The standard contract contained a detailed arbitration clause at article 7.6, comprising over 950 words, Two of the named Defendants were integrated health and social service centres – Centres intégrés universitaires de santé et de services sociaux (“CIUSSS”) and Centres intégrés de santé et de services sociaux (“CISSS”) – and were bound by that contract to Plaintiffs. CIUSSS and CISSS sought a stay of the litigation and a referral to arbitration based on the arbitration clause. They alleged that the claims made by Plaintiffs were matters within the exclusive jurisdiction of the arbitrator and therefore the court had no jurisdiction over a dispute between the parties to the standard contract.

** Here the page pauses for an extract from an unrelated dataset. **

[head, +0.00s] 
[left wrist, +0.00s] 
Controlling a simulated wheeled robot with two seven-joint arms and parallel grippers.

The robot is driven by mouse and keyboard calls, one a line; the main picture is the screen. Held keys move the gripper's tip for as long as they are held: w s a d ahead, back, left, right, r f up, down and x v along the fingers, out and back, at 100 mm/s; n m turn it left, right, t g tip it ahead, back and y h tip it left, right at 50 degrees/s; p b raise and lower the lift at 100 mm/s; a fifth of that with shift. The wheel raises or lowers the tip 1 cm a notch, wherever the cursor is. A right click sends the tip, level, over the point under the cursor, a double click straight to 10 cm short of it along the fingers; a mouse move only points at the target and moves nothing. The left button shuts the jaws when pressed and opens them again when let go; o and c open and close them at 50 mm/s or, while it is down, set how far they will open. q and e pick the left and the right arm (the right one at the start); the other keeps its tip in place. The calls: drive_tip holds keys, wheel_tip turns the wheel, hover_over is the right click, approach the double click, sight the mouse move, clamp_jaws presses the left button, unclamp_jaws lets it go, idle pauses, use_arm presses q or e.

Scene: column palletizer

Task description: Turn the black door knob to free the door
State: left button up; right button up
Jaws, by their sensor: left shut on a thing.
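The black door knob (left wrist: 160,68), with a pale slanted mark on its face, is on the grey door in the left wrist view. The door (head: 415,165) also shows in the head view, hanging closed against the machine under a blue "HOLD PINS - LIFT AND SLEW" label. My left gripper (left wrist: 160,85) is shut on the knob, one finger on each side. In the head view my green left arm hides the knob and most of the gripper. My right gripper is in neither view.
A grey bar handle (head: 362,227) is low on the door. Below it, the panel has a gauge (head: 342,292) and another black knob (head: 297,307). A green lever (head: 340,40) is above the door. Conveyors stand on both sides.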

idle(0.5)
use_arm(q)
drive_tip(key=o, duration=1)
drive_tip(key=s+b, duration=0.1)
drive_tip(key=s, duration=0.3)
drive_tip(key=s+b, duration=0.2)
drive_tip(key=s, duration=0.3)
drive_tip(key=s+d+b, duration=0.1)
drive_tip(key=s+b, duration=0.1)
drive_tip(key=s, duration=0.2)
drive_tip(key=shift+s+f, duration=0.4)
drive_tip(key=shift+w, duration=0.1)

In a succinct decision, Madam Justice France Bergeron examined the arbitration clause and readily agreed that the arbitration clause was complete. That said, she still dismissed Defendants’ application to refer them to arbitration. Her review of the remedies sought by Plaintiffs in the litigation demonstrated that their litigation concerned the exercise of the Minister’s discretion and not a dispute over the interpretation or application of the provisions of the resulting standard contract.
Bergeron J. also noted an overlap in the manner in which Defendants styled the questions to be handled by the arbitrator and those which even those Defendants agreed should be submitted to the court. She determined that the overlap could lead to contradictory decisions on the same questions which would be against the proper administration of justice and effectiveness of the law.